To show that the Pharisees haven’t property applied the Law or understood the purpose of the Sabbath, Jesus shows with his questioning that they would rather do harm than good. And then, to show this to an even greater degree, while Jesus heals on the Sabbath, look what the Pharisees do in verse 6: the Pharisees and Herodians plotted together. These are both political groups who struggled for influence over the populations. The Pharisees were the religious group that fought to preserve Jewish distinctiveness in an increasingly pagan culture. The Herodians were Jews who were loyal to Rome and supported Herod, the Roman puppet king over Israel. One group is intensely religious and the other intensely irreligious. Jesus provoked the religious and the irreligious. This movement Jesus has begun is now viewed as something that is subversive and threatening. There is great irony here because they would not permit Jesus to heal someone on the Sabbath, but they considered it fine to begin to organize Jesus’s death on the Sabbath. Jesus brings Healing on the Sabbath and it violates their customs, but they can plot to bring death and it’s acceptable. This echo’s back to verse 20 when Jesus spoke of the removal of the Bridegroom. He is going to be killed.
The way he teaches the Law and the message he proclaims of God’s Kingdom coming near are too controversial and subversive for these two groups. Typically they would never agree on anything, but their hatred for Jesus and desire to kill him unites them. They had determined to reject Jesus, not to follow him, and their rejection was leading them to murder. They failed to see that this was hardly the way the Law of the Sabbath was supposed to be followed. The Bible instructs us about the Sabbath in these passages because there was massive misunderstanding among the people and the Pharisees. Jesus teaches that the Sabbath should be observed as a blessing from God. God himself rested by looking at his work of creation and being satisfied and calling it good. He invites us to rest. The type of rest Jesus invites us to isn’t merely to make sure we take a day off work, although rest from work is something that should happen.
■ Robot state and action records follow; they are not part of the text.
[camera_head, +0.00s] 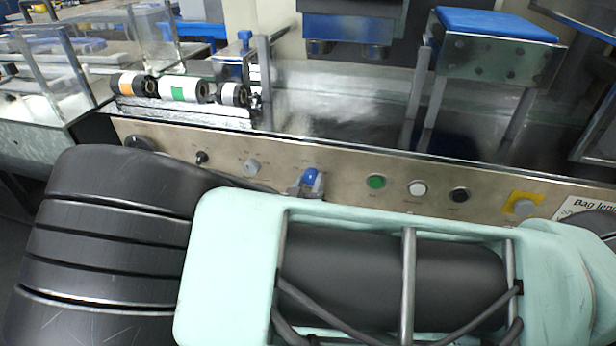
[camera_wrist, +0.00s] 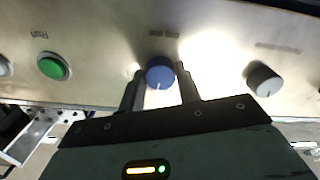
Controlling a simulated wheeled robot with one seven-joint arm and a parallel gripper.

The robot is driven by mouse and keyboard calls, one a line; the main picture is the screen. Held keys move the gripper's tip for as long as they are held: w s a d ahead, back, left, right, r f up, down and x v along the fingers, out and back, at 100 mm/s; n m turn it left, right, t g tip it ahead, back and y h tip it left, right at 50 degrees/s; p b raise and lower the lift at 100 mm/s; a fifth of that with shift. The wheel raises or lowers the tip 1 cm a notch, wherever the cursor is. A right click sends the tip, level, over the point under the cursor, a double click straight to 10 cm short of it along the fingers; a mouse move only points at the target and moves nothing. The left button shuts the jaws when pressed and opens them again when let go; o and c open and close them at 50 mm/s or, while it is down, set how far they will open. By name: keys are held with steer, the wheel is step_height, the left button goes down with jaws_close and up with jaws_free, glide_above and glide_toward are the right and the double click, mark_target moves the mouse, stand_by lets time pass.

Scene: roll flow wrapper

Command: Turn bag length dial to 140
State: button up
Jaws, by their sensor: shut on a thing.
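The blue dial (camera_head: 310,176) is on the front panel of the machine, in the middle of the head view. It also shows in the wrist view (camera_wrist: 159,72), with a small white pointer mark on its lower edge. My gripper (camera_wrist: 158,80) is shut on the blue dial, one finger on each side of it. In the head view my gripper (camera_head: 307,188) is partly hidden behind my arm.
A green button (camera_head: 376,182), a white button (camera_head: 417,189) and a black button (camera_head: 459,195) are right of the dial. A grey knob (camera_head: 251,167) is to its left. A grey button on a yellow plate (camera_head: 524,206) is further right. Rollers (camera_head: 182,90) stand above the panel.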

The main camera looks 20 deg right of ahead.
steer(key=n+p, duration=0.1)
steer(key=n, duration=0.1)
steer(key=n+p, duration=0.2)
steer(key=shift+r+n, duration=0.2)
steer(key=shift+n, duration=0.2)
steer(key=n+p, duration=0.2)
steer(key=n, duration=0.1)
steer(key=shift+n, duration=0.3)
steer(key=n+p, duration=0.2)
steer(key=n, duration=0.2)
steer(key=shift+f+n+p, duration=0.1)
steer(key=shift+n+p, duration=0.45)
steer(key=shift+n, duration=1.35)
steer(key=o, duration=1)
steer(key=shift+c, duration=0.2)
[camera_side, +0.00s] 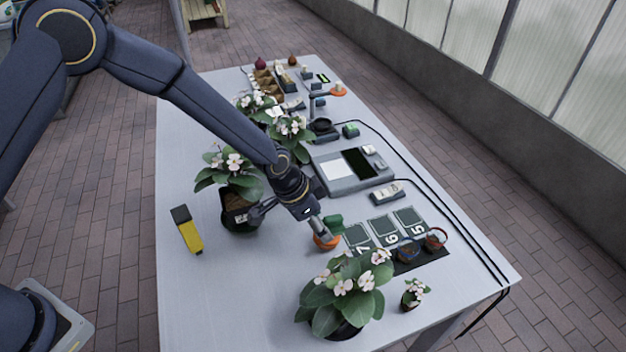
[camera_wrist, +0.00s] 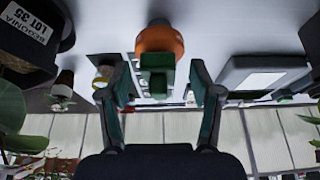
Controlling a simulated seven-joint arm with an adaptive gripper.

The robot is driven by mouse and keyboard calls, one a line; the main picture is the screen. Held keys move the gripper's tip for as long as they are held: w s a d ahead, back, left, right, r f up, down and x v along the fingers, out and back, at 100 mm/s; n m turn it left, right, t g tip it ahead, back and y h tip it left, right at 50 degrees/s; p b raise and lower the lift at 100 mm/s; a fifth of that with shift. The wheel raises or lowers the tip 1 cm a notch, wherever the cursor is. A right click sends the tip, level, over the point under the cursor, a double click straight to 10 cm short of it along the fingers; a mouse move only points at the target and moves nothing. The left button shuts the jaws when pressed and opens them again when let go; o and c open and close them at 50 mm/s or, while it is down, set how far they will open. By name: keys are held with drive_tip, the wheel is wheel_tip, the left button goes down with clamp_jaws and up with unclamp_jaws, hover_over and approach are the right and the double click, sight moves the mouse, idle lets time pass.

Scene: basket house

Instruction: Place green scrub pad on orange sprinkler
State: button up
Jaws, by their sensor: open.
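The green scrub pad (camera_wrist: 157,75) is a blocky green piece between my open fingers in the wrist view. It also shows at my fingertips in the side view (camera_side: 334,220). A rounded orange piece, seemingly an orange sprinkler (camera_wrist: 160,42), is right behind the pad in the wrist view and low by the table in the side view (camera_side: 326,242). The pad overlaps it in view; I cannot tell whether they touch. My gripper (camera_side: 319,226) is open, its fingers (camera_wrist: 159,84) apart on both sides of the pad. Another orange-headed item (camera_side: 338,90) stands at the far end.
A flowering plant (camera_side: 345,290) stands in front of my gripper, and another potted plant (camera_side: 232,180) to its left. Numbered cards (camera_side: 385,230) and small pots (camera_side: 436,239) lie right. A yellow-black tool (camera_side: 187,230) lies left. The front left table (camera_side: 220,300) is clear.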

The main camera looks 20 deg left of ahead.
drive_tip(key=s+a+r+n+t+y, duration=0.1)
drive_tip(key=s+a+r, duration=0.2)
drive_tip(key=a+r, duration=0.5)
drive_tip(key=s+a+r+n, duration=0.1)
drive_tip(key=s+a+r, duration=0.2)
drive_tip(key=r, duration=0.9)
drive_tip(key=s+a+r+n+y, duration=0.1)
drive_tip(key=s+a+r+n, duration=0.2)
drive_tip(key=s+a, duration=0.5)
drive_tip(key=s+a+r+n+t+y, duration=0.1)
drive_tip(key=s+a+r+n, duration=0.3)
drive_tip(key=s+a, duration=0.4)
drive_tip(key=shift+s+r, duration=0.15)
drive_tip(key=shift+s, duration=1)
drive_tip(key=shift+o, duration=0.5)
Jesus invites us to rest in his work. Observing the rules and commands isn’t the way we obtain God’s favor, or blessing, or eternal salvation. We obtain God’s blessing and salvation by believing in Jesus and trusting in his faithfulness to God. The commands we are given are a blessing. They lead us into the best way to live our lives. They teach us about what life will be like in the resurrection.
Hebrews 4:9-10 says, “So then, there remains a Sabbath rest for the people of God, for whoever has entered God’s rest has also rested from his works as God did from his.”
God gave his Son for us, and it is in Jesus that we have God’s favor. Hebrews teaches us that this is the true Sabbath. God gives rest to weary sinners like me and you because he gives us his Son. Belief in this and repenting in life will unfold into a life of Gospel centered rest for us. How do you need to believe and repent today? Where have you been obeying God technically, but not actually? Are you loving God and people, or merely observing commands?